Como o próprio réu na ação civil pública, IBAMA, asseverou que a extinção desses tipos de empreendimentos, de um modo abrupto, poderia levar o país a uma crise minerária e energética, sem atingir resultados relevantes na redução da emissão de gases do efeito estufa e que o que deveria ser realizado seria a expansão da oferta de outras fontes de energia e o incremento da utilização do carvão vegetal originário de florestas plantadas.
Ou seja, a suspensão de operações como a das termelétricas inclusive pouco representa quando comparado a outros processos industriais.
Por outro lado, incluir condicionantes climáticas no licenciamento ambiental futuro de empreendimentos poluidores, pode sim ser uma saída estratégica para o atendimento dos planos climáticos em vigor, desde que haja previsão normativa para tanto.

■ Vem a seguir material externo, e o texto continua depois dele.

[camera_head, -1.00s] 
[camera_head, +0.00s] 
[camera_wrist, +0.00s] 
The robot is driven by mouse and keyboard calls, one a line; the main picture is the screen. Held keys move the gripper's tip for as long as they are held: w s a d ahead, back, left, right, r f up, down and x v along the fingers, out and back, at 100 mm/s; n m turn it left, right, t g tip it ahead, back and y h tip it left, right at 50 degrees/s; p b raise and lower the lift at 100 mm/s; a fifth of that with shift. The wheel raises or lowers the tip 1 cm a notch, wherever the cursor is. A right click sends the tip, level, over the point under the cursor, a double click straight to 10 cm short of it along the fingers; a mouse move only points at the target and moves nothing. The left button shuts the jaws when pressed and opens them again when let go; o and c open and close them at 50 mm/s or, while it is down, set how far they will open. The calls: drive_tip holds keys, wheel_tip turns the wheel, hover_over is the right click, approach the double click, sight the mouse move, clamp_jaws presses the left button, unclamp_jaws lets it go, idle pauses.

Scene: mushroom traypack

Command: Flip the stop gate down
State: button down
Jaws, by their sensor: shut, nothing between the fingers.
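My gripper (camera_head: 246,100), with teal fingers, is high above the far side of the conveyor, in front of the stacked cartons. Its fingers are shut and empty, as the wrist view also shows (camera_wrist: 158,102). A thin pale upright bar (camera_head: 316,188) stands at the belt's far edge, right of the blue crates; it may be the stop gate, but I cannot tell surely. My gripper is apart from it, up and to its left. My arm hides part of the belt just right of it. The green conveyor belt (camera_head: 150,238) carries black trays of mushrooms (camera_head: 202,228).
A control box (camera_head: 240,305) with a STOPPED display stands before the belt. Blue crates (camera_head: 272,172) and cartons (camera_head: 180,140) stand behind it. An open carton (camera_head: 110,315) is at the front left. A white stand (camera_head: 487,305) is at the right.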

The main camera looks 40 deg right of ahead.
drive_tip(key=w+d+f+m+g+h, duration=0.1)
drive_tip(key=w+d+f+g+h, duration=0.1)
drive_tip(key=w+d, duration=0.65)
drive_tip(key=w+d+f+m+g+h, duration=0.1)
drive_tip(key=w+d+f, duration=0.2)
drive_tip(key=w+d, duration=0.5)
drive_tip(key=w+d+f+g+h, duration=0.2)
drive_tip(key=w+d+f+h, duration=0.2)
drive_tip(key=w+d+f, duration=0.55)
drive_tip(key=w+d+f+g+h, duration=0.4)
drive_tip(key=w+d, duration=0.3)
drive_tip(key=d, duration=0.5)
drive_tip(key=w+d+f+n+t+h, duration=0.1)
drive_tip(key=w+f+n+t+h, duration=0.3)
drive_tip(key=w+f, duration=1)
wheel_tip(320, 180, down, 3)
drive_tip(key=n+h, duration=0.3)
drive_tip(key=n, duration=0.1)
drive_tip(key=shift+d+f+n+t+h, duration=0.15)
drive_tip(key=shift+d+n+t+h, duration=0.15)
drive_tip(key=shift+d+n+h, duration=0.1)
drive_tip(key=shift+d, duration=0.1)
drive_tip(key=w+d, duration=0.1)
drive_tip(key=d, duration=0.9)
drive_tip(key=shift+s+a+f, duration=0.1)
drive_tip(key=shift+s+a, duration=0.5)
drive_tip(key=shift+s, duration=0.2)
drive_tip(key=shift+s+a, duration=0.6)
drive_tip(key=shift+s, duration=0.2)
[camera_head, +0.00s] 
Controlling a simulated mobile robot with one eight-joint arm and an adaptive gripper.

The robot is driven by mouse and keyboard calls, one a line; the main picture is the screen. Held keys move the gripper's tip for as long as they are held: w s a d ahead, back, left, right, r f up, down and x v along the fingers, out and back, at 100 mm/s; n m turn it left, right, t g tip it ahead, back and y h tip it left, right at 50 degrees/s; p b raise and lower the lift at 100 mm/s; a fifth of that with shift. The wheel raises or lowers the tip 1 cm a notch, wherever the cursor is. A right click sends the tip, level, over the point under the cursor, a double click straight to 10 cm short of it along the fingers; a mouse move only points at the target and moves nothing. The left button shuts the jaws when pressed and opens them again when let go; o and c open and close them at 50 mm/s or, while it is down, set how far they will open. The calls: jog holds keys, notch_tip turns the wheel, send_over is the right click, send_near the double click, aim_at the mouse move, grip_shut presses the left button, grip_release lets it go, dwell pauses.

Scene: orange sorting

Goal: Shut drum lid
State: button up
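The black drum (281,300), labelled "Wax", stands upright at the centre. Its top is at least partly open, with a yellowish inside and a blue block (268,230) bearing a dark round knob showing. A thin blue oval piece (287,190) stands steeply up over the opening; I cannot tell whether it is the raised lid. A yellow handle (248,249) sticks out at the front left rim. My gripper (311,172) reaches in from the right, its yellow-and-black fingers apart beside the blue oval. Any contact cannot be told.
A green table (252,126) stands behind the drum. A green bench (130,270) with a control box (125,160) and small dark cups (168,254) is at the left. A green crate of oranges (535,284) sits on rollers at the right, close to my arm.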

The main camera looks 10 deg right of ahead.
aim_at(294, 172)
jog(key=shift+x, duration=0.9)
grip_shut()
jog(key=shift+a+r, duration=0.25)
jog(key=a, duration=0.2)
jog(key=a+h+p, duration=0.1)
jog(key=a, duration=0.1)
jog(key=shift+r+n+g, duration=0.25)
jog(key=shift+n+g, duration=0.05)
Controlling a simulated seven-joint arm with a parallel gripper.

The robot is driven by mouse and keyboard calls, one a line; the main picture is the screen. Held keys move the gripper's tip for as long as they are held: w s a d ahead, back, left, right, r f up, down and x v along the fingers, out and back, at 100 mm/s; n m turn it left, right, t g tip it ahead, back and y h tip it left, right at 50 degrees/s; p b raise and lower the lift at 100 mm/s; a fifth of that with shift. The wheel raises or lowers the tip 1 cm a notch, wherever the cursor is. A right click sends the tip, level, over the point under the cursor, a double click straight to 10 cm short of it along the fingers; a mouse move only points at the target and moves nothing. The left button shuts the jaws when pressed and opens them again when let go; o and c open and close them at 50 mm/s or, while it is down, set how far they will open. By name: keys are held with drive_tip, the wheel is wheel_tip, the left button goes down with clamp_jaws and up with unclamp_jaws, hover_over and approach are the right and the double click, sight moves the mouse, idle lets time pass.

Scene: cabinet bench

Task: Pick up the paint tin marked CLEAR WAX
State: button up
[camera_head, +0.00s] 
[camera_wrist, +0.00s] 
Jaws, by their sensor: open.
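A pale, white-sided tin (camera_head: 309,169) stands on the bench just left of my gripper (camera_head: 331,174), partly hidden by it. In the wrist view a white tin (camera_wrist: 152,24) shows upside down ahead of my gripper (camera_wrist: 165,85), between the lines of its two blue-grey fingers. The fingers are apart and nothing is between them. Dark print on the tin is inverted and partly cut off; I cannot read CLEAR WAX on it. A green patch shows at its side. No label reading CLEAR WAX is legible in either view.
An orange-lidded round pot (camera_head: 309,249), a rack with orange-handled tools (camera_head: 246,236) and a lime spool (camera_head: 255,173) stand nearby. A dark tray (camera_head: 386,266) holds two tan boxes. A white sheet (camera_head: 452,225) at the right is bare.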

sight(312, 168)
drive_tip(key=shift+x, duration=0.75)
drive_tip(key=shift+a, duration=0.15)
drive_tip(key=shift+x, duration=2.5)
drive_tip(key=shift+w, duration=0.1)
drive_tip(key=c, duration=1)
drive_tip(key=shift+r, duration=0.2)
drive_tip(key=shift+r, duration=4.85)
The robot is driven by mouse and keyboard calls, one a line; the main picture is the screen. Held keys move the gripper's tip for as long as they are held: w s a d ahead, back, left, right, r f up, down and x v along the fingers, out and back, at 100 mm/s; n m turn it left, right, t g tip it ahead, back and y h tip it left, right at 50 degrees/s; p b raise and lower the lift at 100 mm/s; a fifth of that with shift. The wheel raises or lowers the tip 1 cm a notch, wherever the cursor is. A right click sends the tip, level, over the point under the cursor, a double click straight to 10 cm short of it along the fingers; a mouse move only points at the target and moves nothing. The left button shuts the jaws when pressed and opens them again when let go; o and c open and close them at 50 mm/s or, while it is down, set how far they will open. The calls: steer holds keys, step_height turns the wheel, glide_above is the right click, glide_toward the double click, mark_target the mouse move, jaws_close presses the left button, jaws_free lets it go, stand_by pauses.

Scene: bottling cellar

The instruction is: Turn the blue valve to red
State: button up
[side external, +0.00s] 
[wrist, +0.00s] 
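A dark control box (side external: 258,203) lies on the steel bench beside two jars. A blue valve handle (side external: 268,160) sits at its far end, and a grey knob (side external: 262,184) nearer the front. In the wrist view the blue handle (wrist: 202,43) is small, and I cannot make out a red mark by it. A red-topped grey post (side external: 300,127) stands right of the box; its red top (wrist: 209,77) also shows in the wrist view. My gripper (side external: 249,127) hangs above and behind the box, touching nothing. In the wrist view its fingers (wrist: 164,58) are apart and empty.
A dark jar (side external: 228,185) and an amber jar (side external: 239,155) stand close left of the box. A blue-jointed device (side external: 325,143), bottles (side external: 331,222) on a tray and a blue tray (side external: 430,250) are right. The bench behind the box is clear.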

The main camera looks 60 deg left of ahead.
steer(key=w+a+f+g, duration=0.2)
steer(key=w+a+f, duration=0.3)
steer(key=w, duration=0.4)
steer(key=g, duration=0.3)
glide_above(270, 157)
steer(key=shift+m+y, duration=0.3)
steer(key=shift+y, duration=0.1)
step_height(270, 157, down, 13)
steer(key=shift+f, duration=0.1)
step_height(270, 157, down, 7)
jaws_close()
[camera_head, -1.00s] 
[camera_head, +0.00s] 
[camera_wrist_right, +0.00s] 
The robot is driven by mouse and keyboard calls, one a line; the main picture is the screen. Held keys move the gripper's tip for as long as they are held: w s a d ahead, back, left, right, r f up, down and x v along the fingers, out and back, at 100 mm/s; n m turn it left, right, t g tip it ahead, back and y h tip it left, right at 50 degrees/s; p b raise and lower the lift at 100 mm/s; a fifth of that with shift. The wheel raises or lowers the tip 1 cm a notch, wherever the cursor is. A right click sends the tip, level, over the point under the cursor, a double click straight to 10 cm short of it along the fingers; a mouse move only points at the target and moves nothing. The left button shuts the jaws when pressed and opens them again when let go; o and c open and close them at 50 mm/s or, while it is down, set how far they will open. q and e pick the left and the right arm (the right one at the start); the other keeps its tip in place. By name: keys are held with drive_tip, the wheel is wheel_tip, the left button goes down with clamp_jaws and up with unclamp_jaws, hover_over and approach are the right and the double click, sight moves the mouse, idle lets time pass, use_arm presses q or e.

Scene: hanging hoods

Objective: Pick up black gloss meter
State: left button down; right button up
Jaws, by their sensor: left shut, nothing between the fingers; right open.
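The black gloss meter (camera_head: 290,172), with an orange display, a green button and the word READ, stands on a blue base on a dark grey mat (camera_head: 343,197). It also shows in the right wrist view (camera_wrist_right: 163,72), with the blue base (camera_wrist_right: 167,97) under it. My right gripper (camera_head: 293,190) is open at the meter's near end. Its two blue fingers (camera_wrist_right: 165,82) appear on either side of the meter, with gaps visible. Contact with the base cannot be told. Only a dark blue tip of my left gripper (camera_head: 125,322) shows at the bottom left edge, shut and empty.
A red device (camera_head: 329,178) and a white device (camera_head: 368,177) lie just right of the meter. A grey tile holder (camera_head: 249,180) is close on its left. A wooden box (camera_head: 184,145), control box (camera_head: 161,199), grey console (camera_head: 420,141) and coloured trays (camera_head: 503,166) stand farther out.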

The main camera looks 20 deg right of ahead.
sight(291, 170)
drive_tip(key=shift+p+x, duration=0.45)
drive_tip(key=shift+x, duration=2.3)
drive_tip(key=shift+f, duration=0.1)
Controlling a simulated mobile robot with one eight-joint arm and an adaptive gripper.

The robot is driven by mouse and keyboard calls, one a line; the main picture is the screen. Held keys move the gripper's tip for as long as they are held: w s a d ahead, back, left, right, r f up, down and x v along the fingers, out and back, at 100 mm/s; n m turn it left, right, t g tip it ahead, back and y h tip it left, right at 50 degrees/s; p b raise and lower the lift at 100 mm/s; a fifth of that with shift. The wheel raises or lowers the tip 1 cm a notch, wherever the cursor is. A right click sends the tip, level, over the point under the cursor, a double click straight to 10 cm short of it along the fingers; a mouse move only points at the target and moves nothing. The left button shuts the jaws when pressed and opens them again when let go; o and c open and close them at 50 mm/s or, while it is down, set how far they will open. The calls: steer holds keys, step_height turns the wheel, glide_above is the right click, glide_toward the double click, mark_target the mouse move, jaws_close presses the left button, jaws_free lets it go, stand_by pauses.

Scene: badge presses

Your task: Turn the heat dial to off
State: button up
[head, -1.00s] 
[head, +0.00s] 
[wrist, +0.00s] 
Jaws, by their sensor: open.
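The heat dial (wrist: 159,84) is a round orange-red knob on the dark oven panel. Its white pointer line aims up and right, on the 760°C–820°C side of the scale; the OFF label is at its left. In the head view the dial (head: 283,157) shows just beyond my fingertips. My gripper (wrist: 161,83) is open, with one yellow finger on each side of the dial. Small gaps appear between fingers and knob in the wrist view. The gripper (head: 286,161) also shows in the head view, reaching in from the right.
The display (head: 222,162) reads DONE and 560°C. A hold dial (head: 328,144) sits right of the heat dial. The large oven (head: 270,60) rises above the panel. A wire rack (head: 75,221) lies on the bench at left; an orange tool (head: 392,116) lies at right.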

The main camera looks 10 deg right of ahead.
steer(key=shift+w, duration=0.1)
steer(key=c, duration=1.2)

Assim como a elaboração de planos de transição energética estratégicos pelos estados da federação, como proposto na ação civil pública como obrigação do Estado do Rio Grande do Sul.
Além disso, o que se entende como grave na sentença proferida na presente ação civil pública é a imposição de multa diária aos órgãos ambientais públicos, União e o Estado do Rio Grande do Sul que não atenderem às determinações da sentença no prazo estabelecido. A transição energética é urgente, não há dúvidas quanto a isso, mas a separação de poderes exige no mínimo diálogo entre os poderes quando se trata de um tema tão relevante quanto o planejamento climático estratégico.
Por fim, reitera-se que a existência de uma indústria devidamente licenciada de acordo com as normas em vigor, seja ela qual for, não pode ter sua licença cassada por normas alheias ao processo de licenciamento, como as políticas de transição energética. Cabe ao legislador determinar, ou não, as condicionantes ambientais relacionadas às políticas climáticas.